Kubuntu Alpha's
Knapp
magick.crow at gmail.com
Tue Sep 22 14:34:25 UTC 2009
> Hi Douglas,
>
> You need the list of installed packages from a freshly installed and
> updated system. Then you can take this list and use apt-get or
> aptitude to install "all" the packages in this list. That would of
> course only install the packages that are not already installed on
> your system. You then end up with the base packages and everything
> that you installed in addition to that.
> Now the question is of course: Where to get the list of a freshly
> installed system? Some people will tell you to boot from a Live-CD and
> create it from the live system. That would be a start, but there are
> packages (for example games) in the live system that are not installed
> on a fresh system.
> Here are the commands you need:
> On the freshly installed and updated system type on a console
>
> sudo dpkg --get-selections | cut -f1 -d ' ' > fresh-install-list
>
> This creates the list of installed packages in the folder you are
> right now.. This one is a bit tricky since the long space between the
> ' is a tab. You CANNOT copy it from the email because then it gets
> substituted with spaces. To create a tab on the console press "Ctrl +
> V" followed by "Ctrl + Tab".
> Copy the list to the other system and type the following in a console
> (go to the folder that contains the list first if needed):
>
> sudo aptitude install `cat fresh-install-list`
>
> Carefully read the output before you accept the changes this has the
> potential to create a lot of dependency problems if you installed
> packages form other repositories.
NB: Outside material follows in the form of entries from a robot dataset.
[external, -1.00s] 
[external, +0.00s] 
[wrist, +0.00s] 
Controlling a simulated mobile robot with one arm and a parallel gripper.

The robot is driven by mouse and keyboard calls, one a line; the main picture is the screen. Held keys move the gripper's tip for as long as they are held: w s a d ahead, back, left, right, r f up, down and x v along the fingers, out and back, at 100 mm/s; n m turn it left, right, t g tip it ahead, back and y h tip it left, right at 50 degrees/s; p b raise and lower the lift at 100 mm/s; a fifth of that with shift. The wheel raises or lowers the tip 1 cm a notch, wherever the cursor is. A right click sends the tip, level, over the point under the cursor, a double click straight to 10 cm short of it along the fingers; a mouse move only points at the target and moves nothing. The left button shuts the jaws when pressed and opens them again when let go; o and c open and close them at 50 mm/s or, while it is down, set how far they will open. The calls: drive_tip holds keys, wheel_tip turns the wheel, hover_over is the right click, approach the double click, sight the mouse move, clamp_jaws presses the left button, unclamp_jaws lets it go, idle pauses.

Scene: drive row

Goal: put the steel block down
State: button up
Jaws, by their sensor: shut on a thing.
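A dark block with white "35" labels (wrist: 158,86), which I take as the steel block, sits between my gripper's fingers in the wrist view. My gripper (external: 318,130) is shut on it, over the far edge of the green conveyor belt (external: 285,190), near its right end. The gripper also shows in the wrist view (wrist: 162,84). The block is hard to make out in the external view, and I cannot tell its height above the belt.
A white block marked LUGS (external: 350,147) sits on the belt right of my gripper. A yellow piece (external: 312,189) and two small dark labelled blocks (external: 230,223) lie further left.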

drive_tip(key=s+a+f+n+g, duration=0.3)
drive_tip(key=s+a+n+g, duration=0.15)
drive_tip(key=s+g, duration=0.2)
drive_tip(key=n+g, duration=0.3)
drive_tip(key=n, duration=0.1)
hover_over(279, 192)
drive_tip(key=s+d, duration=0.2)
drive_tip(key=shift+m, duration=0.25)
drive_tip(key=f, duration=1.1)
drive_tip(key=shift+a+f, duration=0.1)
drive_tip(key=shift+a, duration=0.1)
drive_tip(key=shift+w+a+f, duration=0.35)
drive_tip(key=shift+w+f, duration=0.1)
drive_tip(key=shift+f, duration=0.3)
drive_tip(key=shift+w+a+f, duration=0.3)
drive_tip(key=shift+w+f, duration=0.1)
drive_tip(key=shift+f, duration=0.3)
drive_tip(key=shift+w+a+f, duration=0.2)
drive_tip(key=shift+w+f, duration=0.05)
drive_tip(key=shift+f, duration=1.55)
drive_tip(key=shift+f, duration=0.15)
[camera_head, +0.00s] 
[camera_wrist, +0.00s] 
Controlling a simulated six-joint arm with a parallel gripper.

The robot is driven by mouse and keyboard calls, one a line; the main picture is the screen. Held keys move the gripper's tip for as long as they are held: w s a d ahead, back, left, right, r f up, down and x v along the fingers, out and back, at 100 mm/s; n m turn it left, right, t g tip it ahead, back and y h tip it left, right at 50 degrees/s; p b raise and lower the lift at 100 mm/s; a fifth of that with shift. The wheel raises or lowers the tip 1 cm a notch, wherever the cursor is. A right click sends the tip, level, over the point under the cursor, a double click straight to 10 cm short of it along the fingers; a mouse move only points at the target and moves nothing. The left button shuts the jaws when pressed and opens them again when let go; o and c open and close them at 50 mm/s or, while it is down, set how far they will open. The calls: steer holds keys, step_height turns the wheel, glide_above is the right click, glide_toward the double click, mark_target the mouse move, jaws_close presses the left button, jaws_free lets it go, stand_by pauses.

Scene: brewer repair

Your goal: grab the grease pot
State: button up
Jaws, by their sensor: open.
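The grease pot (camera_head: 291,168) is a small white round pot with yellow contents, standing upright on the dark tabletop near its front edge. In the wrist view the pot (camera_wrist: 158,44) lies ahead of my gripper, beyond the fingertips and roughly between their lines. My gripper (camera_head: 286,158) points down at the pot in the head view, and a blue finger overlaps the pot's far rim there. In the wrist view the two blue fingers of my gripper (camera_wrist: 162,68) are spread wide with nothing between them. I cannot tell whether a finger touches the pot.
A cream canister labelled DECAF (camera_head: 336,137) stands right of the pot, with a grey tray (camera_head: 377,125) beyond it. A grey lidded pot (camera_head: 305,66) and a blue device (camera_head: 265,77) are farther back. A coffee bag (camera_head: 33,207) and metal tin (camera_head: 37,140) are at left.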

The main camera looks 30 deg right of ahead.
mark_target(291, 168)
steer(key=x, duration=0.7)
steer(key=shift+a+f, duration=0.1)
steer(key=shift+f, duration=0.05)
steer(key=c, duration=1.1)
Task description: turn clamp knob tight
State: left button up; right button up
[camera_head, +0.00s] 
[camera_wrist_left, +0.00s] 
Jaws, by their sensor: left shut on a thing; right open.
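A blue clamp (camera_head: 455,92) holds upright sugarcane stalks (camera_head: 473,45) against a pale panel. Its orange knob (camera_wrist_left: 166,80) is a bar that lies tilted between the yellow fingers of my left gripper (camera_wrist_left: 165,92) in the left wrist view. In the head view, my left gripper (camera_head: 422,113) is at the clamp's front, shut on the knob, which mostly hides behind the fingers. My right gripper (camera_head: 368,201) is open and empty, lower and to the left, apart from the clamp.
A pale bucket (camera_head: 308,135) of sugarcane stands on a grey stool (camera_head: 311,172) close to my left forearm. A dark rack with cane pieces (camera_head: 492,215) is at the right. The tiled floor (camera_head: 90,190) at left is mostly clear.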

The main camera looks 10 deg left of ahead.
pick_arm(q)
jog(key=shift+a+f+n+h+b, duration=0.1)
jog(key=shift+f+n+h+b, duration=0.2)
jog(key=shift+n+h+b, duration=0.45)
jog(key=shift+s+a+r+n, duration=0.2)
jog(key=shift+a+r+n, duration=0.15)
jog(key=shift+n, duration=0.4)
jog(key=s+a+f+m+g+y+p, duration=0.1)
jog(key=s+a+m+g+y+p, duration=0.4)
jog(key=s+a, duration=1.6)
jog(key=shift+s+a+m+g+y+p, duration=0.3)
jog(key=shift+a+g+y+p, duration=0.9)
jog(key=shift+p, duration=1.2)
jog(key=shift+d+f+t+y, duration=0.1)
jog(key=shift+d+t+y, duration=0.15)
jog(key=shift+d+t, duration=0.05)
In the best case it should tell you
> that all packages are already the newest version.
>
> You can simulate this step by changing the command to:
>
> sudo aptitude -s install `cat fresh-install-list`
>
> I could provide you with a list of a freshly installed system from
> last week. Just let me know how to get it to you.
>
>
> Sascha
I was mostly asking in order to learn and you have just taught me a
lot! Thanks. I would try it but it sounds like a lot of work for all
and 9.10 is almost out.
I think for my real solution I will wait until 9.10 is out and install
with that and a totally clean system. Then I will import my files from
my real 8.04 system (kde3). Then 9.10 will become my real system. I
will then be brave and drop KDE 3/8.04 unless someone here thinks that
is a bad idea! Is KDE 4 REALLY up to being a stable work system yet? I
can't have it crashing on me or loosing data. Switching to grub 2 and
ext4 and KDE 4 has me very frightened!
--
Douglas E Knapp
Why do we live?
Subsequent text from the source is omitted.